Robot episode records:
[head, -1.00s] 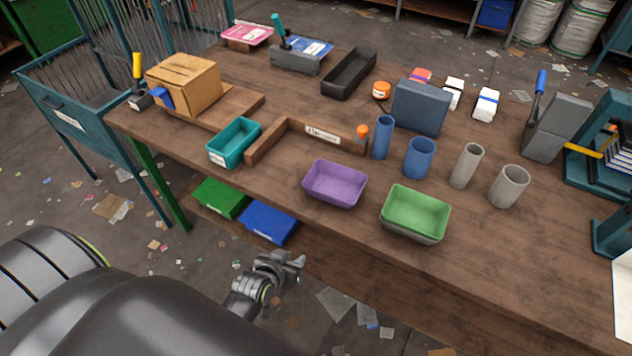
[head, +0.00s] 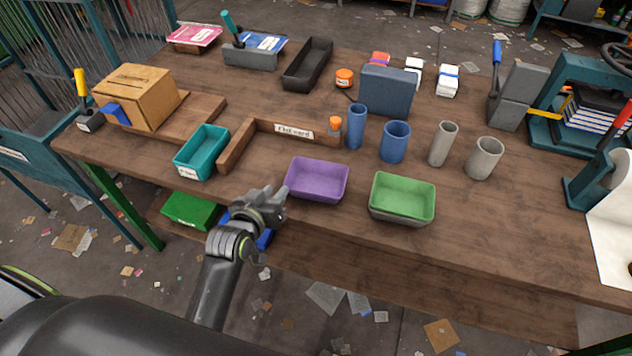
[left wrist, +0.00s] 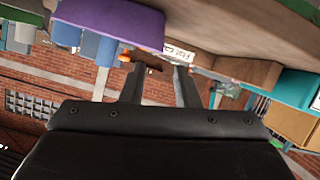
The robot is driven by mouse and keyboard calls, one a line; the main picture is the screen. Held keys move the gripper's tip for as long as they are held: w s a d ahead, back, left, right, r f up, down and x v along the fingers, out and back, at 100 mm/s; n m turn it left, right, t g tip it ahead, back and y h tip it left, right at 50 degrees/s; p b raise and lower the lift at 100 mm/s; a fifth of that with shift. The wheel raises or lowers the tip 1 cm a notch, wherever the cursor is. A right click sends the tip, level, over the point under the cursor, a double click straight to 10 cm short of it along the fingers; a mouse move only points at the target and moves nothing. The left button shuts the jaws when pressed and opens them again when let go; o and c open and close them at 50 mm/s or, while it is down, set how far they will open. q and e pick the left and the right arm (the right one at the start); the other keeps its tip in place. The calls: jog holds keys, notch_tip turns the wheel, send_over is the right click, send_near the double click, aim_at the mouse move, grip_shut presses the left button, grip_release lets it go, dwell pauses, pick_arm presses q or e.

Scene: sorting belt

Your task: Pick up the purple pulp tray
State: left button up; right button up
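The purple pulp tray (head: 317,181) stands upright and looks empty near the front edge of the wooden table. My left gripper (head: 272,202) is at the front edge of the table, left of the tray and apart from it. In the left wrist view, which is upside down, the purple tray (left wrist: 112,20) shows at the upper left, and the two fingers of my left gripper (left wrist: 162,72) stand apart with nothing between them. My right gripper is not in view.
A green tray (head: 402,195) stacked on a grey one stands right of the purple tray. A teal bin (head: 202,152) and a labelled wooden corner guide (head: 237,146) are to the left. Blue tubes (head: 395,141) and grey tubes (head: 484,158) stand behind. The front right of the table is clear.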

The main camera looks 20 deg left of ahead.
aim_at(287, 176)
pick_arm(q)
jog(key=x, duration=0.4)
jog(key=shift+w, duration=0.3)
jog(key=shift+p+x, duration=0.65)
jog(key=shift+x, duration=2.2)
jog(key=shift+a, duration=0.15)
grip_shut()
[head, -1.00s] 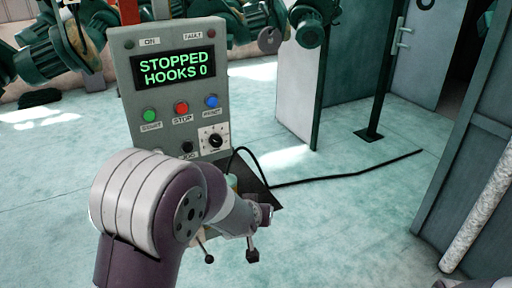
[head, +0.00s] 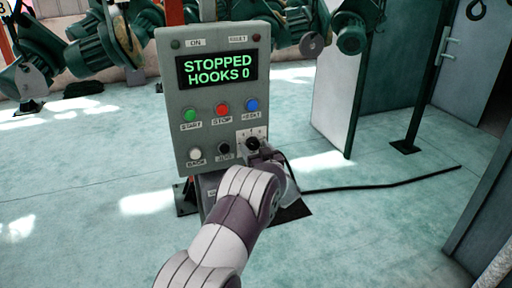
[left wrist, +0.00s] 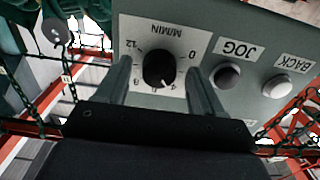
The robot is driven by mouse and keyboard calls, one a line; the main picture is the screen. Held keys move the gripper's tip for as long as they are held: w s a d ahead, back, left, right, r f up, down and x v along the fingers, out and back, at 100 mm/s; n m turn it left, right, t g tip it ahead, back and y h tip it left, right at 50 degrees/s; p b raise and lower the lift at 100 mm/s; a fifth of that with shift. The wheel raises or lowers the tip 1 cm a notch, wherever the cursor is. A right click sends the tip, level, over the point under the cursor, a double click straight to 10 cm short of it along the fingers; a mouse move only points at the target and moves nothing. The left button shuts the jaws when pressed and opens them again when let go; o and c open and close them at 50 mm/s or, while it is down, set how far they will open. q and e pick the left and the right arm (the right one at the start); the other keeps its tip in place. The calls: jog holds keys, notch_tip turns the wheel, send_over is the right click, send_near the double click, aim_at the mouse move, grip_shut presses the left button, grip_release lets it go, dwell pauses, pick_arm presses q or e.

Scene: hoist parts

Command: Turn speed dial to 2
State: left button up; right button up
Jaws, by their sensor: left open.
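The control panel (head: 213,100) stands upright, and its screen (head: 217,69) reads STOPPED HOOKS 0. The black speed dial (head: 253,143) sits on a white M/MIN scale plate at the panel's lower right. In the left wrist view the dial (left wrist: 158,67) appears upside down, with its white mark pointing near 4. My left gripper (left wrist: 158,70) is open, with one finger on each side of the dial; I cannot tell whether they touch it. In the head view my left gripper (head: 262,153) is at the dial, partly hiding the plate. My right gripper is not in view.
The JOG button (left wrist: 227,76) and BACK button (left wrist: 277,86) lie close beside the dial. START (head: 190,115), STOP (head: 222,110) and RESET (head: 252,105) buttons are above. A black cable (head: 380,186) runs across the floor. Green hoist machines stand behind.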

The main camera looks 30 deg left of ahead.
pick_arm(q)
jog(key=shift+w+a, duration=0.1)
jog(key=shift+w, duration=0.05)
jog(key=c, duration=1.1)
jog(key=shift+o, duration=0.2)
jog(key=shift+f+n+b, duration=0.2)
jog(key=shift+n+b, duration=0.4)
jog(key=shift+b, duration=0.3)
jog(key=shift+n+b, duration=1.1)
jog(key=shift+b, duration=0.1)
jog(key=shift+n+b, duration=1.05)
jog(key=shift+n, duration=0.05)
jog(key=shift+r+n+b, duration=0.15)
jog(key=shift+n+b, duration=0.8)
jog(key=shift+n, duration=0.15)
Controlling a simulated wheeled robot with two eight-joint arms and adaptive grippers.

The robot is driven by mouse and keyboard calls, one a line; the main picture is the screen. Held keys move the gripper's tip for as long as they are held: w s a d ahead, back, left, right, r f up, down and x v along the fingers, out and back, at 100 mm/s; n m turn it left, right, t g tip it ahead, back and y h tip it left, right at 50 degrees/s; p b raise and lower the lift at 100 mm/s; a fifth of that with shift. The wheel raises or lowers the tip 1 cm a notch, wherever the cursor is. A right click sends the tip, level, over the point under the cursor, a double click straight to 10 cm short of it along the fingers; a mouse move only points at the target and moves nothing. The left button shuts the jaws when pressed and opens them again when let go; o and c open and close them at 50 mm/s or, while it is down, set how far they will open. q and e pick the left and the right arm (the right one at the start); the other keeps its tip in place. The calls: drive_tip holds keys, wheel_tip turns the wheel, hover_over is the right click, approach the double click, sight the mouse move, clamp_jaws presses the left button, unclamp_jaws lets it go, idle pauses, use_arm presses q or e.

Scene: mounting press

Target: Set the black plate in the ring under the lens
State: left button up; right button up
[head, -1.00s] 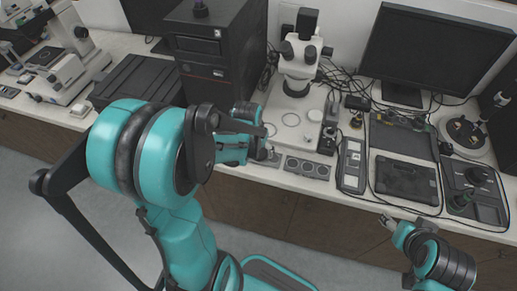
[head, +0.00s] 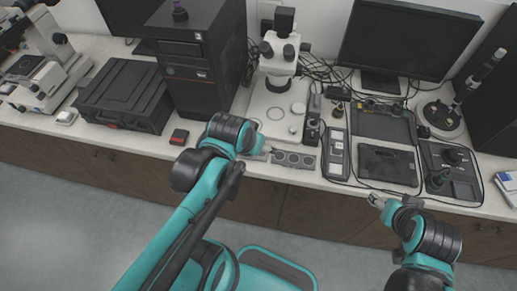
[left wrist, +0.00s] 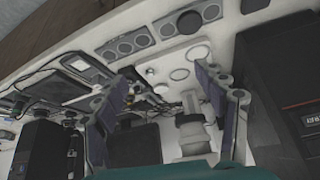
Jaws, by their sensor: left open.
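The black plate (left wrist: 189,21) is a dark round disc on a grey strip with round wells (left wrist: 130,43) near the bench's front edge. The strip also shows in the head view (head: 294,160), where my left gripper hides its left end. The microscope (head: 280,52) stands behind, its lens (head: 277,84) over a pale base (head: 258,101) bearing a ring (head: 275,114) and a white disc. My left gripper (head: 264,150) is open and empty over the strip's left end; its spread fingers show in the left wrist view (left wrist: 163,80). My right gripper (head: 376,201) hangs before the bench, away from the plate.
A black computer tower (head: 205,65) stands left of the microscope. A grey device (head: 336,153) and a dark tablet (head: 388,165) lie right of the strip among loose cables. A monitor (head: 408,40) stands behind. A black case (head: 125,92) sits far left.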

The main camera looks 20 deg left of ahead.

### Directive
All of the data needs repeating exactly, but the pictures do not.

### The completed task
[head, -1.00s] 
[head, +0.00s] 
[left wrist, +0.00s] 
The robot is driven by mouse and keyboard calls, one a line; the main picture is the screen. Held keys move the gripper's tip for as long as they are held: w s a d ahead, back, left, right, r f up, down and x v along the fingers, out and back, at 100 mm/s; n m turn it left, right, t g tip it ahead, back and y h tip it left, right at 50 degrees/s; p b raise and lower the lift at 100 mm/s; a fifth of that with shift. The wheel raises or lowers the tip 1 cm a notch, wherever the cursor is. A right click sends the tip, level, over the point under the cursor, a double click straight to 10 cm short of it along the fingers; a mouse move only points at the target and moves nothing. The left button shuts the jaws when pressed and opens them again when let go; o and c open and close them at 50 mm/s or, while it is down, set how far they will open. q and e pick the left and the right arm (the right one at the start); the other keeps its tip in place. The calls: jog holds keys, notch_tip turns the wheel, send_over is the right click, send_near the double click, aim_at the mouse move, grip_shut presses the left button, grip_release lets it go, dwell pauses, pick_arm presses q or e.

Scene: sorting belt

Your task: Pick up the purple pulp tray
State: left button up; right button up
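The purple pulp tray (head: 317,181) stands upright and looks empty near the front edge of the wooden table. My left gripper (head: 272,202) is at the front edge of the table, left of the tray and apart from it. In the left wrist view, which is upside down, the purple tray (left wrist: 112,20) shows at the upper left, and the two fingers of my left gripper (left wrist: 162,72) stand apart with nothing between them. My right gripper is not in view.
A green tray (head: 402,195) stacked on a grey one stands right of the purple tray. A teal bin (head: 202,152) and a labelled wooden corner guide (head: 237,146) are to the left. Blue tubes (head: 395,141) and grey tubes (head: 484,158) stand behind. The front right of the table is clear.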

The main camera looks 20 deg left of ahead.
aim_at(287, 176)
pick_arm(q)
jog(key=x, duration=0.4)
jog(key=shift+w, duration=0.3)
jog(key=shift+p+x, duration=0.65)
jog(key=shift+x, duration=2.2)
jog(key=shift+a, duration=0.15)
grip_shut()
[head, -1.00s] 
[head, +0.00s] 
[left wrist, +0.00s] 
The robot is driven by mouse and keyboard calls, one a line; the main picture is the screen. Held keys move the gripper's tip for as long as they are held: w s a d ahead, back, left, right, r f up, down and x v along the fingers, out and back, at 100 mm/s; n m turn it left, right, t g tip it ahead, back and y h tip it left, right at 50 degrees/s; p b raise and lower the lift at 100 mm/s; a fifth of that with shift. The wheel raises or lowers the tip 1 cm a notch, wherever the cursor is. A right click sends the tip, level, over the point under the cursor, a double click straight to 10 cm short of it along the fingers; a mouse move only points at the target and moves nothing. The left button shuts the jaws when pressed and opens them again when let go; o and c open and close them at 50 mm/s or, while it is down, set how far they will open. q and e pick the left and the right arm (the right one at the start); the other keeps its tip in place. The calls: jog holds keys, notch_tip turns the wheel, send_over is the right click, send_near the double click, aim_at the mouse move, grip_shut presses the left button, grip_release lets it go, dwell pauses, pick_arm presses q or e.

Scene: hoist parts

Command: Turn speed dial to 2
State: left button up; right button up
Jaws, by their sensor: left open.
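The control panel (head: 213,100) stands upright, and its screen (head: 217,69) reads STOPPED HOOKS 0. The black speed dial (head: 253,143) sits on a white M/MIN scale plate at the panel's lower right. In the left wrist view the dial (left wrist: 158,67) appears upside down, with its white mark pointing near 4. My left gripper (left wrist: 158,70) is open, with one finger on each side of the dial; I cannot tell whether they touch it. In the head view my left gripper (head: 262,153) is at the dial, partly hiding the plate. My right gripper is not in view.
The JOG button (left wrist: 227,76) and BACK button (left wrist: 277,86) lie close beside the dial. START (head: 190,115), STOP (head: 222,110) and RESET (head: 252,105) buttons are above. A black cable (head: 380,186) runs across the floor. Green hoist machines stand behind.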

The main camera looks 30 deg left of ahead.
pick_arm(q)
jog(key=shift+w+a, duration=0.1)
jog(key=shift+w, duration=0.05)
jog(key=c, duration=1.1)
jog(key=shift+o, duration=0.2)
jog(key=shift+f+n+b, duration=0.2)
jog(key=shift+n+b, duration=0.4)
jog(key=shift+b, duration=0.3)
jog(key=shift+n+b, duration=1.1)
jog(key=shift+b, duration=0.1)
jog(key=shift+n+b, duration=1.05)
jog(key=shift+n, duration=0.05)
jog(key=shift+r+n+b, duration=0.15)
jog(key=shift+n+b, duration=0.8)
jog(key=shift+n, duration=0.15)
Controlling a simulated wheeled robot with two eight-joint arms and adaptive grippers.

The robot is driven by mouse and keyboard calls, one a line; the main picture is the screen. Held keys move the gripper's tip for as long as they are held: w s a d ahead, back, left, right, r f up, down and x v along the fingers, out and back, at 100 mm/s; n m turn it left, right, t g tip it ahead, back and y h tip it left, right at 50 degrees/s; p b raise and lower the lift at 100 mm/s; a fifth of that with shift. The wheel raises or lowers the tip 1 cm a notch, wherever the cursor is. A right click sends the tip, level, over the point under the cursor, a double click straight to 10 cm short of it along the fingers; a mouse move only points at the target and moves nothing. The left button shuts the jaws when pressed and opens them again when let go; o and c open and close them at 50 mm/s or, while it is down, set how far they will open. q and e pick the left and the right arm (the right one at the start); the other keeps its tip in place. The calls: drive_tip holds keys, wheel_tip turns the wheel, hover_over is the right click, approach the double click, sight the mouse move, clamp_jaws presses the left button, unclamp_jaws lets it go, idle pauses, use_arm presses q or e.

Scene: mounting press

Target: Set the black plate in the ring under the lens
State: left button up; right button up
[head, -1.00s] 
[head, +0.00s] 
[left wrist, +0.00s] 
Jaws, by their sensor: left open.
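The black plate (left wrist: 189,21) is a dark round disc on a grey strip with round wells (left wrist: 130,43) near the bench's front edge. The strip also shows in the head view (head: 294,160), where my left gripper hides its left end. The microscope (head: 280,52) stands behind, its lens (head: 277,84) over a pale base (head: 258,101) bearing a ring (head: 275,114) and a white disc. My left gripper (head: 264,150) is open and empty over the strip's left end; its spread fingers show in the left wrist view (left wrist: 163,80). My right gripper (head: 376,201) hangs before the bench, away from the plate.
A black computer tower (head: 205,65) stands left of the microscope. A grey device (head: 336,153) and a dark tablet (head: 388,165) lie right of the strip among loose cables. A monitor (head: 408,40) stands behind. A black case (head: 125,92) sits far left.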

The main camera looks 20 deg left of ahead.

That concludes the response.